* Work to be completed
Work out how many lines hold "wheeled". Give the number and nothing else.

*****

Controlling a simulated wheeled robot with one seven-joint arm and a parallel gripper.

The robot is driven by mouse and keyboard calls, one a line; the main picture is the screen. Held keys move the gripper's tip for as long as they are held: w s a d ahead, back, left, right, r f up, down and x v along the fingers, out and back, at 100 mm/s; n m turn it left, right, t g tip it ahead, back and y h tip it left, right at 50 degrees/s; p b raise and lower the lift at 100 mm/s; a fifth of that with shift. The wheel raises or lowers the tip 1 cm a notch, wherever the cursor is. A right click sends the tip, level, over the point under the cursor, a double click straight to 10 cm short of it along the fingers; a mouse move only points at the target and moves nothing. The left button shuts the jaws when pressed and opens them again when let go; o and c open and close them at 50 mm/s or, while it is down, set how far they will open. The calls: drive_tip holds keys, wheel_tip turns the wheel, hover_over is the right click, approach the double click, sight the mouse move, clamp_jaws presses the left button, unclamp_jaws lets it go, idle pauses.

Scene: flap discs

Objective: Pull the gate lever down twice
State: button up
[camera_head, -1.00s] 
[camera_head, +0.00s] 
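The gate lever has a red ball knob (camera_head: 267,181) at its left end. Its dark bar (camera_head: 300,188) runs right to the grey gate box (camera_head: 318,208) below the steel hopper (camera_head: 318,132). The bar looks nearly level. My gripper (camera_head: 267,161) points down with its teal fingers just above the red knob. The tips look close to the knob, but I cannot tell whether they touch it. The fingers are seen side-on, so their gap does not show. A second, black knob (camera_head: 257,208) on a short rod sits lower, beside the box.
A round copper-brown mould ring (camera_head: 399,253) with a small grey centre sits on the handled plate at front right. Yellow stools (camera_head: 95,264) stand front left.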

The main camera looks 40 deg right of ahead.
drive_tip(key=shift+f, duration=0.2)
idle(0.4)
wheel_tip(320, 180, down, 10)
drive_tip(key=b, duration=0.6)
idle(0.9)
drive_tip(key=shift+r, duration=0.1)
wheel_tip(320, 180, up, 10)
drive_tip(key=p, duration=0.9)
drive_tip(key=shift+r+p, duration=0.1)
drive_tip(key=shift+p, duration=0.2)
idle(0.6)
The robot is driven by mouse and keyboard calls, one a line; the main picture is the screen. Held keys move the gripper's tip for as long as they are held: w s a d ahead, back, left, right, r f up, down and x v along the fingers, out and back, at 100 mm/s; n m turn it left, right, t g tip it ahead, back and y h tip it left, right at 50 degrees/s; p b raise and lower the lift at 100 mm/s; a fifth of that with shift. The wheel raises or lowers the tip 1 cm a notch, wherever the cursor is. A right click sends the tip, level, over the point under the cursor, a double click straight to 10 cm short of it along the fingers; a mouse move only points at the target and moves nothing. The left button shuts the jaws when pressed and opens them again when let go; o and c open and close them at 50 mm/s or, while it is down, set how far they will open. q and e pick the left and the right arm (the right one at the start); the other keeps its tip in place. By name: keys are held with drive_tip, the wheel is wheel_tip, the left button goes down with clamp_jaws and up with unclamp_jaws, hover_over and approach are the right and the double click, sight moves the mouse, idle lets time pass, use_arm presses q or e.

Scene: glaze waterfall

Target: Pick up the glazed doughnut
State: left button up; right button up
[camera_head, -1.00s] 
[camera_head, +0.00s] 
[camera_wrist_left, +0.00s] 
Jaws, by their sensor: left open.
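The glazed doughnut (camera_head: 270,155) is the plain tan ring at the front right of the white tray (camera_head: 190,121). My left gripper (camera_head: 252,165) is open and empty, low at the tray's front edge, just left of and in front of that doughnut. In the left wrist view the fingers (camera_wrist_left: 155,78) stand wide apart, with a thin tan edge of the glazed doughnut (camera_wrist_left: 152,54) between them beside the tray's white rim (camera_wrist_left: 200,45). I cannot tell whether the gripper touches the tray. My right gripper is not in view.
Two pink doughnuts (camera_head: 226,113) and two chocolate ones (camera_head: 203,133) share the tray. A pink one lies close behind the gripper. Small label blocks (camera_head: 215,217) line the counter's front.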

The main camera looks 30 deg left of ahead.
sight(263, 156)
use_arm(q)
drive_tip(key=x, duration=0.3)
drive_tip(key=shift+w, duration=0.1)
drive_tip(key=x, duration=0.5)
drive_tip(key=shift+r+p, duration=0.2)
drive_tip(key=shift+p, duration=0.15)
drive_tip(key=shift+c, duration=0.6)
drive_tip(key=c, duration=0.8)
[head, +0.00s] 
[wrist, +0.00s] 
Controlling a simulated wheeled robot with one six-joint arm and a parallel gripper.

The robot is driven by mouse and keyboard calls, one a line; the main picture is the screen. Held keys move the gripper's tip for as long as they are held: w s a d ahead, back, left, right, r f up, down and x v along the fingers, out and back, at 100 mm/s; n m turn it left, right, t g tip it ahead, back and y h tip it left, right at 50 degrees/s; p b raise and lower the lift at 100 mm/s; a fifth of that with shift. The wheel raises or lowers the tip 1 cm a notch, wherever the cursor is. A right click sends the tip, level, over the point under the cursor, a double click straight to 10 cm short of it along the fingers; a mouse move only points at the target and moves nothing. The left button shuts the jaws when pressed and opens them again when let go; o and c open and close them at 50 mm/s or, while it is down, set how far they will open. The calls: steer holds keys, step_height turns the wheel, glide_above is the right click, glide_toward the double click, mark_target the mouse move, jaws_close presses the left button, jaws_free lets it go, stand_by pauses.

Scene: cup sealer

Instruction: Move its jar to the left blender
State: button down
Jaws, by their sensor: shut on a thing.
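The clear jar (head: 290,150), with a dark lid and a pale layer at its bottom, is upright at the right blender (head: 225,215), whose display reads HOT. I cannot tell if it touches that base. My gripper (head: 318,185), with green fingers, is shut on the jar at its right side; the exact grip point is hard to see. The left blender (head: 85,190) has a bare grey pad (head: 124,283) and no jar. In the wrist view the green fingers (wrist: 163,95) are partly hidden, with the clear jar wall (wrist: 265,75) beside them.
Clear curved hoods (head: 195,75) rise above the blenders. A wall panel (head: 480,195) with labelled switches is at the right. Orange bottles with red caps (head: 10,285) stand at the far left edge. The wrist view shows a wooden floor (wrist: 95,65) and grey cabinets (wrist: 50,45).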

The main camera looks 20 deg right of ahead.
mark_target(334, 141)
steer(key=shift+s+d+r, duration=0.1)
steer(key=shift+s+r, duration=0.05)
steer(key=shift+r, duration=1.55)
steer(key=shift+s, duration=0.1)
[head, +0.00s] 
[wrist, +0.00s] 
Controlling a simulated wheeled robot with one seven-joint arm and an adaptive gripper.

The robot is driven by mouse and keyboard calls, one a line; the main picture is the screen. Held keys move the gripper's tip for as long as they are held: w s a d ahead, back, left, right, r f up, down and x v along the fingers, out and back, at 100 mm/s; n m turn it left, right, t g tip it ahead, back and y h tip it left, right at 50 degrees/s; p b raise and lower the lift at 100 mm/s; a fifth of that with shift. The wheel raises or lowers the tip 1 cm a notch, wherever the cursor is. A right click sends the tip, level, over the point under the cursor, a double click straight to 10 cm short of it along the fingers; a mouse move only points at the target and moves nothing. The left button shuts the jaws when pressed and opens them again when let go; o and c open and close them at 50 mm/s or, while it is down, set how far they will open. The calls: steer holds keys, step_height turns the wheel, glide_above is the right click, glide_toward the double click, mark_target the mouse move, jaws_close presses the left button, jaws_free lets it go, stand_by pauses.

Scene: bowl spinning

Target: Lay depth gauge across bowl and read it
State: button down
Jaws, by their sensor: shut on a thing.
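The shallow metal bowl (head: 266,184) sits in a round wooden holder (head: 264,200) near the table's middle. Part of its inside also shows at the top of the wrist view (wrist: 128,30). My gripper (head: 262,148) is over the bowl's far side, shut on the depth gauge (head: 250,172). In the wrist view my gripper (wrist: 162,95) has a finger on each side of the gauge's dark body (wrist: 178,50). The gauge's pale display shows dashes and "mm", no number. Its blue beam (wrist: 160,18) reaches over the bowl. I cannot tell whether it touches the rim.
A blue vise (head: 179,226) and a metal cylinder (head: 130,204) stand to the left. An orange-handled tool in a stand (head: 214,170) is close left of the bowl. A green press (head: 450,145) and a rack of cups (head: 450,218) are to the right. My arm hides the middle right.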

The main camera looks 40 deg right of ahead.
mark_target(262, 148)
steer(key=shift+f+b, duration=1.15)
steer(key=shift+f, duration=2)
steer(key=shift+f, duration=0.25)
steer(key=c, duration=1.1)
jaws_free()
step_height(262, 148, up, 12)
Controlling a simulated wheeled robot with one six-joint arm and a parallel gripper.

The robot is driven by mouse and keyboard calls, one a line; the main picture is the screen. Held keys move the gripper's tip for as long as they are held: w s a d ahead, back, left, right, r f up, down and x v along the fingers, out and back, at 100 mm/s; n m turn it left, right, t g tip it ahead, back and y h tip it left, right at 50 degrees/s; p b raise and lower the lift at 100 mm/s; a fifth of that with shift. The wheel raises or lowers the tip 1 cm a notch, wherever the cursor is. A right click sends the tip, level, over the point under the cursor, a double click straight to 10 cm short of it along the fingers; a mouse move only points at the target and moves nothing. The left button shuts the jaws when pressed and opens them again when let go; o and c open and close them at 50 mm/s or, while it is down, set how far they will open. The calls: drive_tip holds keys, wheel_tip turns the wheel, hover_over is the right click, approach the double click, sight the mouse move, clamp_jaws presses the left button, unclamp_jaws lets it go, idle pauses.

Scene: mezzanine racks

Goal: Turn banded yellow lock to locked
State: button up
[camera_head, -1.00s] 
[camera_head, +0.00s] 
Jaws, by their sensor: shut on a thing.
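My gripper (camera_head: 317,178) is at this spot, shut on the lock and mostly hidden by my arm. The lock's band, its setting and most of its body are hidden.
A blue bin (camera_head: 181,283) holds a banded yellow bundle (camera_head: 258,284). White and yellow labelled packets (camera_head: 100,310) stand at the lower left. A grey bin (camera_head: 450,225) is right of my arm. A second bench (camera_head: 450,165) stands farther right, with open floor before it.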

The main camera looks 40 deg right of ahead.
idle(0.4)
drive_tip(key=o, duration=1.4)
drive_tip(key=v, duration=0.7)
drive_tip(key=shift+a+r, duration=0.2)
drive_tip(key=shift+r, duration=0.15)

*****

* Result
4